A pBook, usually from the library
A hat (typically a Disney ball cap with "Grumpy" on it, to let people know what they're in for if they talk to me)
A sunglasses case
And in the electronics compartment, 1-2 iPads. I resist 3 and flat out refuse to put 4 in there, altho R. would probably try if allowed.
If I have A. for a long outing, I might have diaper(s) and wipes, or her sunglasses and hat, but if T. is with me, I bring his backpack for his gear.

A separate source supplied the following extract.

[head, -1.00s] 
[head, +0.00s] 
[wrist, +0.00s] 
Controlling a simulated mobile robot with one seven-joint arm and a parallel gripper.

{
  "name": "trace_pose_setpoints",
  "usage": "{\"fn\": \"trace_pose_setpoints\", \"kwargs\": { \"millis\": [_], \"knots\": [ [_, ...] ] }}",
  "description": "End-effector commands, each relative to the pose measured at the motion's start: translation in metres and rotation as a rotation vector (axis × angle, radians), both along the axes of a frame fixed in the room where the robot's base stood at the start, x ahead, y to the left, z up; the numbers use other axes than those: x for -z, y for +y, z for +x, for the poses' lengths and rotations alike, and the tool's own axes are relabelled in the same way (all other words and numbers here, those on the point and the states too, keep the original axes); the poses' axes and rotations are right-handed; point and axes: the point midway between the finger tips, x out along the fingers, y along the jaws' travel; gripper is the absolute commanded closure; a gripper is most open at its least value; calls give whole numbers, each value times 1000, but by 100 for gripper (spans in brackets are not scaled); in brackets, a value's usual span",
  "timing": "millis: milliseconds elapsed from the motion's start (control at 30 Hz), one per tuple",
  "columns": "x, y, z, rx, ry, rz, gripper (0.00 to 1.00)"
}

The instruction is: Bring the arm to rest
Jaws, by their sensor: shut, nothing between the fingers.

For my purposes, the Candybar is Fantastic. It is light. The straps are close enough so they don't fall off my small and smaller shoulders (I have noticeably different sized shoulders, probably because I have scoliosis). The backpack is short enough it doesn't bounce off my ass and narrow enough at the bottom that it doesn't stick way out on the sides (I may be fat, but I'm just not that wide up top). It goes to the playground, book group, restaurants, shopping, etc. I do not think I would use this in a school context.
The Candybar, in short, has the Best Women's Specific Design I have ever encountered in a backpack. Interestingly, Timbuk2 is not marketing it that way. Some of the color choices are clearly on the feminine side of a full-spectrum, but there's also that all black with grey liner option, and two different grey options with blue trim which look almost perfectly neutral in style to my eyes (which remaining stylish). REI lists this backpack as a women's backpack. The YouTube video (not produced by Timbuk2 AFAIK) has it demo'd by a women, and Timbuk2's photo of a person wearing it sure looks like a woman. Many of the reviewers on Amazon identify as women (but not all of them). And women are not the only demographic that might benefit from a narrow, stylish, backpack with closer-set strips.
So, is this intended for women? Probably. Timbuk2 has other backpacks with a similar range of colors, but with two photos: one showing a man wearing it and one showing a woman. They also have backpacks with just a photo of a man. But they've left open the possibility that a man could buy and use this, without feeling All Weird about it.